Dumroot has many dopplegangers in world cuisine, like I said from Arab Basbousa to the Filipino Bibingka. Besides, I even learnt that Kashi halwa is also called dumroot and the arcot muslims make the exact dumroot cake with addition of coconut milk which justifies the land. 
I happen to make this first time following my grandma's instructions on my birthday last month and this indeed happens to turn out melt-in-mouth dessert, landing me back to the time of joy when we scraped the vessel really hard to taste the burnt flavour of the dessert. 
Ingredients :
1cup semolina roasted 
1/2cup ghee melted ( cooled)
3/4th cup sugar
1/4th cup khoya
1 whole egg
4tbsps of almonds chopped and roasted in ghee
Strands of Saffron soaked in 1/2tbsp of milk
Few drops of rose water

Method :
Whisk egg and sugar till sugar dissolves. Add in khoya and mix using a whisk till there are no lumps. Now mix roasted semolina really well for 2-3 minutes.
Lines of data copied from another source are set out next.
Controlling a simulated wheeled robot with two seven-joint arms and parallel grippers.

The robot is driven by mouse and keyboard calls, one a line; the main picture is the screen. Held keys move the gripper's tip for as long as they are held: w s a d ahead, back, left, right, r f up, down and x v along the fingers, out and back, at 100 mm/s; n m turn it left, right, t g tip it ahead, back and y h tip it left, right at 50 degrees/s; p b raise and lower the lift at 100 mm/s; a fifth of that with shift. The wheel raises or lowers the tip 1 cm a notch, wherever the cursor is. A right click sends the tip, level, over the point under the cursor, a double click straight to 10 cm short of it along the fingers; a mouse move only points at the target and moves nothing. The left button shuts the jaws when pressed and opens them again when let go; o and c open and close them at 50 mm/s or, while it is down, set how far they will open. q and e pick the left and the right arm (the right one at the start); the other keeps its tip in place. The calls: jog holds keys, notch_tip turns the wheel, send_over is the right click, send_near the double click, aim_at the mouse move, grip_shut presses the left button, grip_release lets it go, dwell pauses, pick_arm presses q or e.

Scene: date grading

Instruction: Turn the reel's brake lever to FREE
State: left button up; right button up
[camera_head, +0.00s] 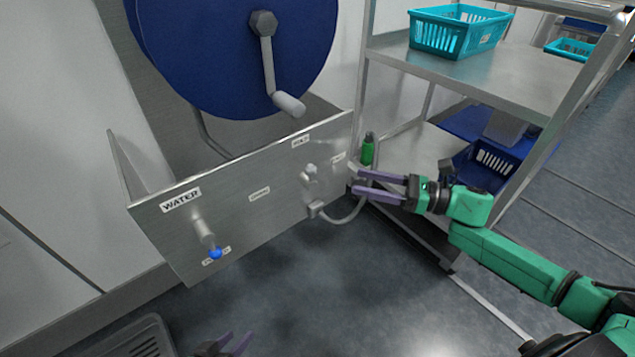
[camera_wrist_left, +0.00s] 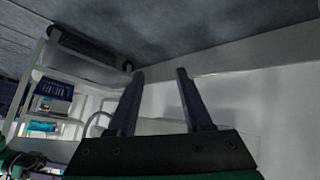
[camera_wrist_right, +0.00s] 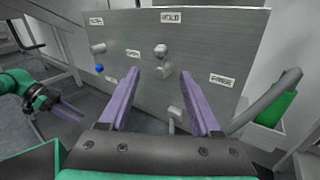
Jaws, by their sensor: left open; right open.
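The brake lever (camera_head: 310,175) is a grey handle with a rounded knob on the metal panel (camera_head: 255,215) below the blue reel (camera_head: 220,50). In the right wrist view the lever's knob (camera_wrist_right: 161,50) points up toward the HOLD label (camera_wrist_right: 171,17). The FREE label (camera_wrist_right: 222,80) is lower right of it. My right gripper (camera_head: 354,180) is open and empty, just right of the lever in the head view. In its wrist view the lever shows between and beyond its fingertips (camera_wrist_right: 160,73), apparently untouched. My left gripper (camera_head: 240,336) is open and empty, low at the bottom edge.
A WATER label (camera_head: 181,200) and a blue-tipped valve handle (camera_head: 215,253) are on the panel's left. A hose (camera_head: 350,216) curves below the lever. A green nozzle (camera_head: 368,150) stands behind my right gripper. A metal shelf rack (camera_head: 480,75) with baskets is on the right.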

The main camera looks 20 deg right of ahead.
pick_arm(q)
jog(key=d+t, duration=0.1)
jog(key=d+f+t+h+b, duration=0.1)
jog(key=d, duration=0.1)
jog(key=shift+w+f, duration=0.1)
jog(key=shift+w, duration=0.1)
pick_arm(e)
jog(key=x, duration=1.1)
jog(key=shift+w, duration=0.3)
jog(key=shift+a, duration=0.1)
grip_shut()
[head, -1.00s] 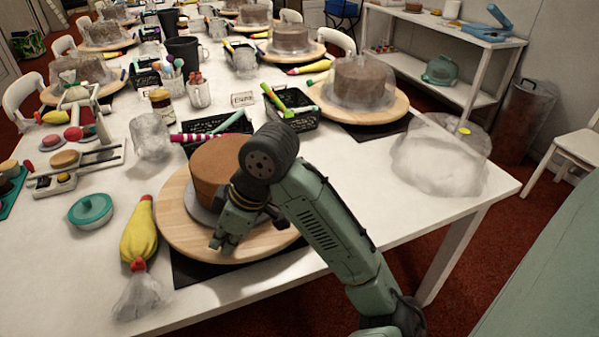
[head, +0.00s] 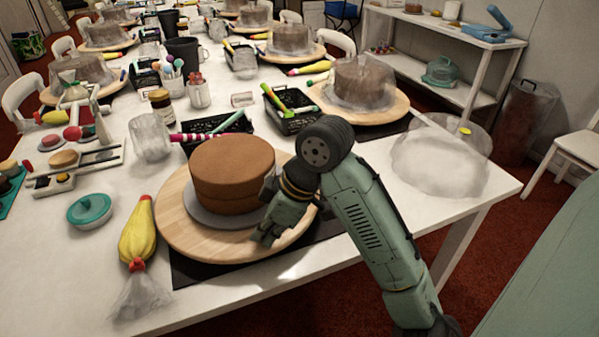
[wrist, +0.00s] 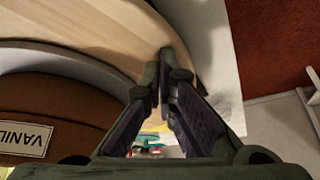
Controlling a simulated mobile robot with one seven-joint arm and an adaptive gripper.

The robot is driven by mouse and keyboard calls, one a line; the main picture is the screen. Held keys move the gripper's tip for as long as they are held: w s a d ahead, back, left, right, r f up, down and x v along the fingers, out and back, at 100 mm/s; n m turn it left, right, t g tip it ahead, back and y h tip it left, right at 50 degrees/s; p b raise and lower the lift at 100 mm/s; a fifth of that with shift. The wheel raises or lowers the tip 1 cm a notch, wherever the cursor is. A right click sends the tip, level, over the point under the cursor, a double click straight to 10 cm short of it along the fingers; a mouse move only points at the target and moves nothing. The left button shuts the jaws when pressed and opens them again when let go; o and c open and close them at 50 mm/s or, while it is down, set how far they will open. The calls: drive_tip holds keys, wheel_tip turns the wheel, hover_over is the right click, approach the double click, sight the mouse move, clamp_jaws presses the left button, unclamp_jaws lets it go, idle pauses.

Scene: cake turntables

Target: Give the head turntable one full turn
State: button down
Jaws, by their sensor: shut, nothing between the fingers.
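The head turntable is a round light-wood board (head: 172,222) at the near end of the white table, on a dark mat. A brown two-layer cake (head: 232,170) stands on a grey disc (head: 199,207) at its middle. My gripper (head: 262,240) points down at the turntable's front-right part, right of the cake and close to the rim. In the wrist view the fingertips (wrist: 166,62) are together with nothing between them, over the turntable's wood (wrist: 110,35) near its edge. I cannot tell whether they touch it. The cake (wrist: 60,105) shows a label reading "VANIL", partly cut off.
A yellow piping bag (head: 138,235) lies close to the turntable's left. A black basket (head: 212,130) and striped rod are behind it. A clear plastic cover (head: 440,160) sits to the right. Another turntable (head: 385,107) with a covered cake is behind right.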

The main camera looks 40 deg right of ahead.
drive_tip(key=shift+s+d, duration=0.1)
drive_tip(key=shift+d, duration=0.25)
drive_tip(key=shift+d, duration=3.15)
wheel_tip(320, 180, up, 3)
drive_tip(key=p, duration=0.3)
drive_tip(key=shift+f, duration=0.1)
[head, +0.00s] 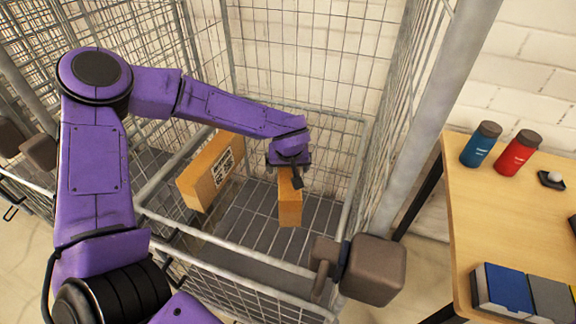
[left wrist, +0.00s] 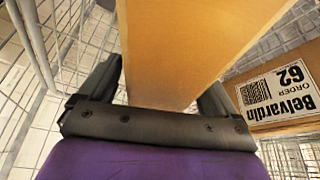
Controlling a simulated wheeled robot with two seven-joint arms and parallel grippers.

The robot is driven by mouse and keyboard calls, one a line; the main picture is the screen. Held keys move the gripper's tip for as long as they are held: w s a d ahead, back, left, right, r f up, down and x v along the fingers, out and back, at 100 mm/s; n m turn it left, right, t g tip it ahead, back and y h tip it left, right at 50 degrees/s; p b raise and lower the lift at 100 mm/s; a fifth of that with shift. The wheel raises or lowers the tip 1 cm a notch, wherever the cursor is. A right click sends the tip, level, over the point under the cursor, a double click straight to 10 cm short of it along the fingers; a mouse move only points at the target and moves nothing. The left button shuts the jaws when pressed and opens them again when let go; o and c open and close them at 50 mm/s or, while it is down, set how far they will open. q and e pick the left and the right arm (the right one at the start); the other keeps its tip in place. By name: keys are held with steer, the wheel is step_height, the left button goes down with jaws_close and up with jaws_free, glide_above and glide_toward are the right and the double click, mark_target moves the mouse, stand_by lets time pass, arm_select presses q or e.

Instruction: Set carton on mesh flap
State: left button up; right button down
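A plain orange-brown carton (head: 289,203) hangs inside the mesh cage. My left gripper (head: 290,172) reaches in over the cage from the left and is shut on its upper end. In the left wrist view the carton (left wrist: 185,45) runs out between the two fingers of the gripper (left wrist: 160,95). Below it is a slatted grey mesh surface (head: 262,228); I cannot tell whether this is the flap or the cage floor, and the carton seems above it. My right gripper is out of view.
A second carton (head: 197,184) with a white label, reading "Belvardin order 62" in the left wrist view (left wrist: 285,95), is tilted beside the held carton. Cage walls (head: 300,45) and a front rail (head: 235,262) surround the space. A wooden table (head: 500,215) with bottles and boxes stands right.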

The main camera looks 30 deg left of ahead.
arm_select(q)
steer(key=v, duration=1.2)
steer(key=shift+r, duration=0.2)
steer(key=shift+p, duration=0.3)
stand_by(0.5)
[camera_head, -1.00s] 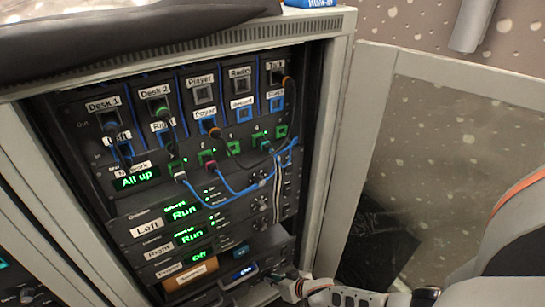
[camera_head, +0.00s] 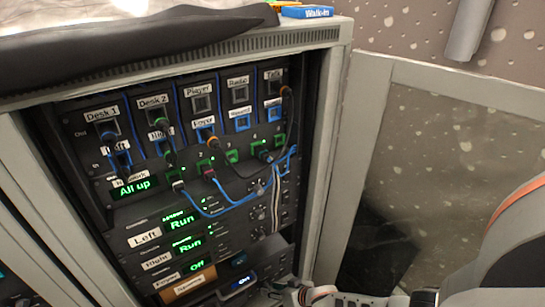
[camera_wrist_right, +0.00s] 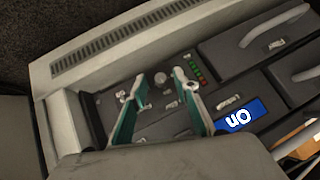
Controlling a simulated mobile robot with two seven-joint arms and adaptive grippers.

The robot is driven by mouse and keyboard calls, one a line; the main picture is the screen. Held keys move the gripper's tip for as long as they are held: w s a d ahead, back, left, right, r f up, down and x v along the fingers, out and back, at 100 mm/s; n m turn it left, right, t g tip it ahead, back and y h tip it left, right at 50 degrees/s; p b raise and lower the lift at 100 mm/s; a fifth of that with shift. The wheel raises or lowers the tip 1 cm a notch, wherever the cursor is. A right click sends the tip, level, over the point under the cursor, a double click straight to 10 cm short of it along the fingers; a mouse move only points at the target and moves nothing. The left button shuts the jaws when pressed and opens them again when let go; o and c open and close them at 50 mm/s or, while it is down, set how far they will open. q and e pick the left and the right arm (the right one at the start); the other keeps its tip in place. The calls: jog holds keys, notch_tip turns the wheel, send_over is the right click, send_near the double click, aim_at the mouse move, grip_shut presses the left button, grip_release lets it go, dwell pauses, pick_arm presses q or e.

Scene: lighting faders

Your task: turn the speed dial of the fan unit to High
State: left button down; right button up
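The unit with the lit blue "On" display (camera_head: 238,284) sits low in the rack, partly cut off by the bottom edge of the head view. In the right wrist view its display (camera_wrist_right: 238,114) appears upside down, beside a dark panel. A small round grey knob (camera_wrist_right: 160,79) on that panel shows between my right gripper's fingertips. Its label and setting are too small to read. My right gripper (camera_wrist_right: 157,84) is open, with its teal fingers apart over the panel; I cannot tell whether they touch it. In the head view it is mostly hidden at the bottom. My left gripper is not in view.
The rack (camera_head: 330,160) holds patch sockets with blue and dark cables (camera_head: 240,203) above. Drawer-like fronts with grey handles (camera_wrist_right: 274,26) flank the panel in the wrist view. An open door (camera_head: 440,110) stands right of the rack. A slotted vent strip (camera_wrist_right: 125,38) runs beyond the fingers.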

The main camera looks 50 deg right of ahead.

Add 2tbsp of almonds roasted in ghee, followed by melted ghee. Mix again. Add in saffron soaked milk and rose water ( or any flavour of your choice but rose water gives a nice floral scent) Pour the mixture into lined baking tin. Sprinkle almond silvers on it. Bake at 180°c for 30-40minutes till you see the browm crust forming and skewer coming out all clean. Cut into desired shape after the cake has been cooled.